> [Set exercise]: Return the material exactly, first line through the line containing "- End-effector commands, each", and nothing more. Pictures stay out.

>> start Material provided

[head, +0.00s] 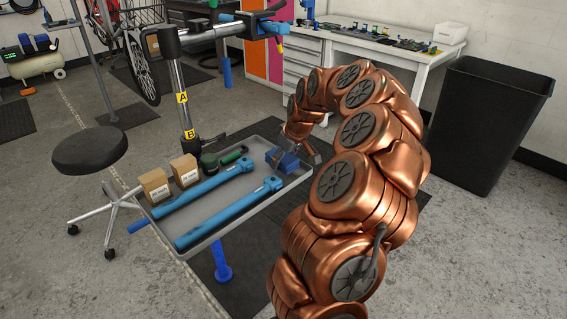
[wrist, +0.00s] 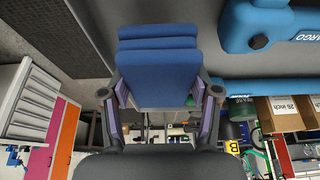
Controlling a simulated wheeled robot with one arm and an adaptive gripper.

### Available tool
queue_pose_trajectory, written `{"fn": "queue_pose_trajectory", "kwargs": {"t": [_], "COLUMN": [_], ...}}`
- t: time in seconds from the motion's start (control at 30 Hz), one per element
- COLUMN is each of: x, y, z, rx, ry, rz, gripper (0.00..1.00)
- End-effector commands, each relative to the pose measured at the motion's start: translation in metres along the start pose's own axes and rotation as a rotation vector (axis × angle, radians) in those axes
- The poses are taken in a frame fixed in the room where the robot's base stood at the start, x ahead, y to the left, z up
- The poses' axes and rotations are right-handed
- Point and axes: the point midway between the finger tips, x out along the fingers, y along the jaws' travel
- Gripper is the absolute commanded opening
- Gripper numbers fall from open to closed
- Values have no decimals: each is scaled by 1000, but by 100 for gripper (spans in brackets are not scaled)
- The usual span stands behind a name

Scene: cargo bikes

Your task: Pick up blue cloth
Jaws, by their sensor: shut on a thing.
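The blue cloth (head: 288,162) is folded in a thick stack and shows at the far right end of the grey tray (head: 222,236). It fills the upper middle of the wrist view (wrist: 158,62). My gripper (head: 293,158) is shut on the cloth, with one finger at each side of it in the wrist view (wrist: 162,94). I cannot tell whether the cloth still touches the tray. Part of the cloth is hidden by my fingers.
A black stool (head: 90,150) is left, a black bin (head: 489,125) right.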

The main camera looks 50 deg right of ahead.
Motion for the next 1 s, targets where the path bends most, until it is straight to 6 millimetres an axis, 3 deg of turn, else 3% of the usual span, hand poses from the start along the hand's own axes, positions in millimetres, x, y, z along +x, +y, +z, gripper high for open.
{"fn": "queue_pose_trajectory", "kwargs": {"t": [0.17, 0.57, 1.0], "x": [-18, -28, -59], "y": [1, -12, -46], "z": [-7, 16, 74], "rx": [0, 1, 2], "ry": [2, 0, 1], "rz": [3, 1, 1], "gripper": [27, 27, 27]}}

>> end Material provided

> [Exercise solution]:
[head, +0.00s] 
[wrist, +0.00s] 
Controlling a simulated wheeled robot with one arm and an adaptive gripper.

### Available tool
queue_pose_trajectory, written `{"fn": "queue_pose_trajectory", "kwargs": {"t": [_], "COLUMN": [_], ...}}`
- t: time in seconds from the motion's start (control at 30 Hz), one per element
- COLUMN is each of: x, y, z, rx, ry, rz, gripper (0.00..1.00)
- End-effector commands, each relative to the pose measured at the motion's start: translation in metres along the start pose's own axes and rotation as a rotation vector (axis × angle, radians) in those axes

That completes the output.